Since you mentioned speed is more a priority then cost here is what I would try.
First, I think sanding with 400 grit is probably causing more work then necessary. There is no doubt that you can level paint quite quickly using such an aggressive grit, but it often requires a lot of follow up sanding with subsequently finer and finer grits to remove the damage.
When leveling orange peel (texture) from the surface the backing plate/sanding block is just as important as the grit. I would start with something like Meguiar's Unigrit 1000 grit sandpaper wrapped around the Meguiar's Sanding Block. The sanding block is fairly firm and will do a good job in helping to level the paint quickly. The 1000 grit paper should have zero problems leveling fresh paint unless it is extermely hard.

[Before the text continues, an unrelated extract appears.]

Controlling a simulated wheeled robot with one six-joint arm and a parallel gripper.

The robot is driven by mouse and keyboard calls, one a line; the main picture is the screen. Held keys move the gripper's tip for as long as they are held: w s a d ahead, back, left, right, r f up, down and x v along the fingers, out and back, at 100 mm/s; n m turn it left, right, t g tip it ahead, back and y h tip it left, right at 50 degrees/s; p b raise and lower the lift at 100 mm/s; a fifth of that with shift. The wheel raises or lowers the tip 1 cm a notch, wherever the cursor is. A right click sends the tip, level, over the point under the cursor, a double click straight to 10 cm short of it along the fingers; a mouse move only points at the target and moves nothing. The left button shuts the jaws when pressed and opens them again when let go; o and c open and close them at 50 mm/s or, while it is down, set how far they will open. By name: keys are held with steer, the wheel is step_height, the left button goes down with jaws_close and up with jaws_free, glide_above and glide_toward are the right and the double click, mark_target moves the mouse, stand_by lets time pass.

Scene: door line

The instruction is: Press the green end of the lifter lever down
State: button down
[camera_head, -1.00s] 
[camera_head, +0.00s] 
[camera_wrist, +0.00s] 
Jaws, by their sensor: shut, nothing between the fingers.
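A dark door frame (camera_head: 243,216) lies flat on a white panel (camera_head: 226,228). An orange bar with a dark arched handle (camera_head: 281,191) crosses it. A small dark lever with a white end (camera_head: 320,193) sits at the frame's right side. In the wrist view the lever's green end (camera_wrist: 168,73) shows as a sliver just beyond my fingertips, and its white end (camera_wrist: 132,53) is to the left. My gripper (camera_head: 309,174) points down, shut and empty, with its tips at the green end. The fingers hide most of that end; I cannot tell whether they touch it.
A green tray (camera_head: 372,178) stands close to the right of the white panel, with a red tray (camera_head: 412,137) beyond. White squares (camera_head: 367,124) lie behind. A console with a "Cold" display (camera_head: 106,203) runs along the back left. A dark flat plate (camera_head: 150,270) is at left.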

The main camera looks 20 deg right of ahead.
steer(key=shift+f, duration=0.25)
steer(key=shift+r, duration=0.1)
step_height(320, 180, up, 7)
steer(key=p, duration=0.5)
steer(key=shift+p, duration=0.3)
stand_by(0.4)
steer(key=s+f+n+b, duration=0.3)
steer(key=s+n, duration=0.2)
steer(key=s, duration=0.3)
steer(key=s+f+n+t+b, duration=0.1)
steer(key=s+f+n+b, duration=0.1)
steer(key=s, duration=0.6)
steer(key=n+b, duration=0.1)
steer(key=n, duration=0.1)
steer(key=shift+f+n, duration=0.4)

Note: With the sanding block and 1000 grit I would sand in one direction, maybe front to back-back to front to keep all of your sanding marks uniform.
Next I would sand with 2000 grit Meguiar's Unigrit at a right angle to your original 1000 grit pattern. This is called cross hatching and it makes it very easy to tell when you have removed all of the 1000 grit marks.
For example: Lets say you sand with 1000 grit left to East to West-West to East. All of your sanding marks will run that direction (East and West). When you sand with the 2000 grit run it North and South. As you look at your finish all sanding marks should now run North and South, if you see any that still run East and West you know you need to sand that area a little more.
After you finish with 2000 grit you
could probably go straight to polishing or you could sand with a subsequent final step of 3000 grit.
-With 3000 grit you could hand sand using Meguiar's Unigrit or machine sand with Meguiar's 3000 grit finishing disks. I prefer to use a machine to DA sand for the final step as I feel I get a more uniform microscopic texture in the paint.
What kind of machine are you using to polish?